- [Stated exercise] No pictures belong in the copy; return exactly the lines from the one with "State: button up" through the one with "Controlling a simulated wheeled", both ends included, and nothing else.

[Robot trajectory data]

>>>

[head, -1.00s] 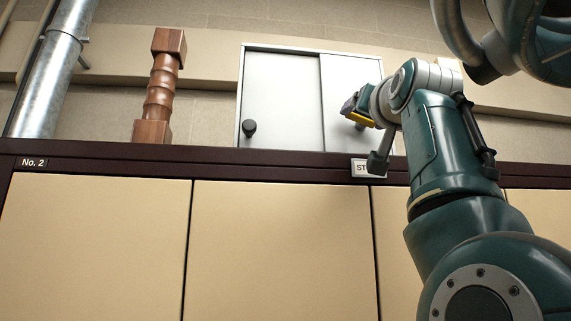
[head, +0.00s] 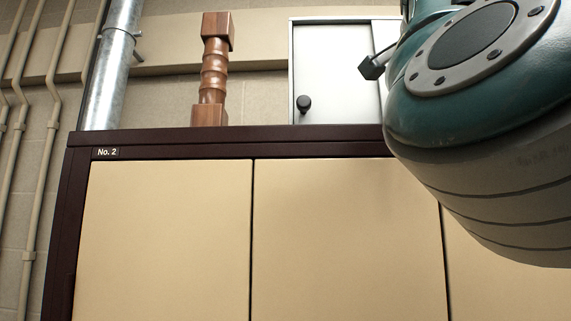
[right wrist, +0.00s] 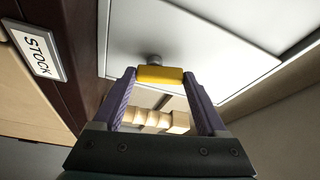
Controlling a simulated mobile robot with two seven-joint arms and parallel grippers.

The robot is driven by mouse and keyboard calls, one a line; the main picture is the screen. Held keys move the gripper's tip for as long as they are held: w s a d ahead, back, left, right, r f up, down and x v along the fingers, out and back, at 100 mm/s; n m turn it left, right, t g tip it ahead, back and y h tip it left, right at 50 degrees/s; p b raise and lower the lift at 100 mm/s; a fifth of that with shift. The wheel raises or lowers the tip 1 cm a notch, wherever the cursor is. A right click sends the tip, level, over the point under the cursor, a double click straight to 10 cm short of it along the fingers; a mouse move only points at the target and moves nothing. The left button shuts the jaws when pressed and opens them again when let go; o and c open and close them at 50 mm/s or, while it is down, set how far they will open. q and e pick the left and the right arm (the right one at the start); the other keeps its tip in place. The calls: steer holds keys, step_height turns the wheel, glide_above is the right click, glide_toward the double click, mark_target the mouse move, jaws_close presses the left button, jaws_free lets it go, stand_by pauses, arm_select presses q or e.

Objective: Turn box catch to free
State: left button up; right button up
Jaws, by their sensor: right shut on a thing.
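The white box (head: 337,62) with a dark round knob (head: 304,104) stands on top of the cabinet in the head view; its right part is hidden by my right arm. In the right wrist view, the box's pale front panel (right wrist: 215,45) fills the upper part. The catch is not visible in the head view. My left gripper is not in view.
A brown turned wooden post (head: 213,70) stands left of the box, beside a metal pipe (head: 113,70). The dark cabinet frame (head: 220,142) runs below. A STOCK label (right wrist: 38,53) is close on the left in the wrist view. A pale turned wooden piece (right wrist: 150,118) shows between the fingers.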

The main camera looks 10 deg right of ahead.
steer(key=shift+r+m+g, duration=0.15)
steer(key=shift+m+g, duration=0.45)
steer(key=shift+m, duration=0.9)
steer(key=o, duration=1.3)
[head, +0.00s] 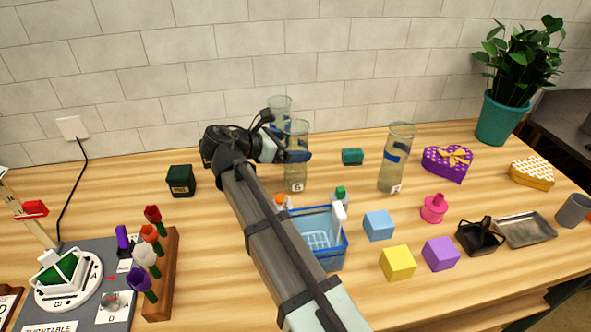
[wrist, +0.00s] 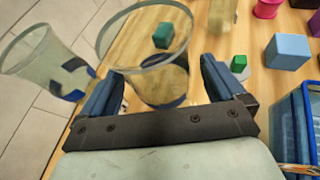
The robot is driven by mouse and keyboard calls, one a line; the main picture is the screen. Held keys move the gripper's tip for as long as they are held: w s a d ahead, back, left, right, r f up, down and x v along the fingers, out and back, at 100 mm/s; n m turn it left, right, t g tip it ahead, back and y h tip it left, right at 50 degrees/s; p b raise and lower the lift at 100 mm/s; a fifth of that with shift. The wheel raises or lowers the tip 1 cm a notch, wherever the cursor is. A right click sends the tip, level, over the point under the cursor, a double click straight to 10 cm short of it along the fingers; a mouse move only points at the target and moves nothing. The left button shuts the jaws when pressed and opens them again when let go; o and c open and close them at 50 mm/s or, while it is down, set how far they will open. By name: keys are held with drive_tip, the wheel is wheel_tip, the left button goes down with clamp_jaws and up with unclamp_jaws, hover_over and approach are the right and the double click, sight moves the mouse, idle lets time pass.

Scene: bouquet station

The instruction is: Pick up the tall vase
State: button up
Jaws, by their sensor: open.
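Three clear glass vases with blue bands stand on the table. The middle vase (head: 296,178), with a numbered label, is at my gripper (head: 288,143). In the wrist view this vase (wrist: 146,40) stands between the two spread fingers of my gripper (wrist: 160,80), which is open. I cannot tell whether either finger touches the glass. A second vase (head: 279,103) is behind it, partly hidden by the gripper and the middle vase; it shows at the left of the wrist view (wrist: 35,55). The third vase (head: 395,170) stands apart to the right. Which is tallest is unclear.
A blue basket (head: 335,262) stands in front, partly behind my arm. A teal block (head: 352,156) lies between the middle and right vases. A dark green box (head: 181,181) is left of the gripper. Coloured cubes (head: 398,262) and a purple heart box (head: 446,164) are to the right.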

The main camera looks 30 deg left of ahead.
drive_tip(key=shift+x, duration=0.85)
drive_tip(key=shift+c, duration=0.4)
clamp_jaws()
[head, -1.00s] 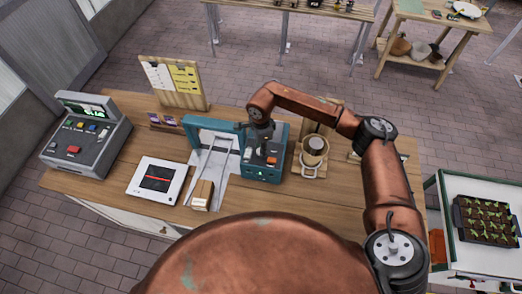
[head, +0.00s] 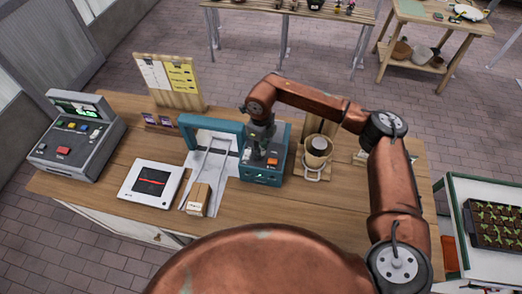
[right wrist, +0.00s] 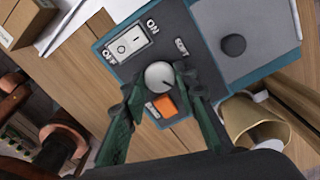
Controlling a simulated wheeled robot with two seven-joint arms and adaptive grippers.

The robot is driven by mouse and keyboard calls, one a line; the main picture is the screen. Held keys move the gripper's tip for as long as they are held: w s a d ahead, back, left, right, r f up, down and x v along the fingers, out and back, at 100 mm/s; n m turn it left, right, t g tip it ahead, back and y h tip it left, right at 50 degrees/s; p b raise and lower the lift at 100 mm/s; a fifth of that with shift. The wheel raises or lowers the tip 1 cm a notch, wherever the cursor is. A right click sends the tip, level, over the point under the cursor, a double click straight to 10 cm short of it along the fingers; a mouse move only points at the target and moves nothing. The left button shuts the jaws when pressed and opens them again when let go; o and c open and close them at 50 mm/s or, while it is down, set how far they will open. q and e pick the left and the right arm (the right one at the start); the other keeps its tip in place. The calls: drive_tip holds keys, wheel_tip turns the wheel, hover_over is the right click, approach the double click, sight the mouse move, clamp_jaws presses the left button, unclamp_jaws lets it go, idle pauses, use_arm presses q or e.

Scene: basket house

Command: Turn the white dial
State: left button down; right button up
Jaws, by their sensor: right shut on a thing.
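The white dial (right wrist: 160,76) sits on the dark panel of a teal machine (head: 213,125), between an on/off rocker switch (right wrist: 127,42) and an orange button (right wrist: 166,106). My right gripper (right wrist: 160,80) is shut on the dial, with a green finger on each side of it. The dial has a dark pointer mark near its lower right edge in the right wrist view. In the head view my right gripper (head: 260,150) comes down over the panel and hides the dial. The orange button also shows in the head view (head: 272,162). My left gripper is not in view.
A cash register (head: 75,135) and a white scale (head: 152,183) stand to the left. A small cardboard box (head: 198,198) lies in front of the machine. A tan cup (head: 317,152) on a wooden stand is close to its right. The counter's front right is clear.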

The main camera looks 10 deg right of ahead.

<<<

- [Solution below]
State: button up
Jaws, by their sensor: open.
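Three clear glass vases with blue bands stand on the table. The middle vase (head: 296,178), with a numbered label, is at my gripper (head: 288,143). In the wrist view this vase (wrist: 146,40) stands between the two spread fingers of my gripper (wrist: 160,80), which is open. I cannot tell whether either finger touches the glass. A second vase (head: 279,103) is behind it, partly hidden by the gripper and the middle vase; it shows at the left of the wrist view (wrist: 35,55). The third vase (head: 395,170) stands apart to the right. Which is tallest is unclear.
A blue basket (head: 335,262) stands in front, partly behind my arm. A teal block (head: 352,156) lies between the middle and right vases. A dark green box (head: 181,181) is left of the gripper. Coloured cubes (head: 398,262) and a purple heart box (head: 446,164) are to the right.

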The main camera looks 30 deg left of ahead.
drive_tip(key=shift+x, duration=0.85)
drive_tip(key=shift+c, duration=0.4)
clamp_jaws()
[head, -1.00s] 
[head, +0.00s] 
[right wrist, +0.00s] 
Controlling a simulated wheeled robot with two seven-joint arms and adaptive grippers.

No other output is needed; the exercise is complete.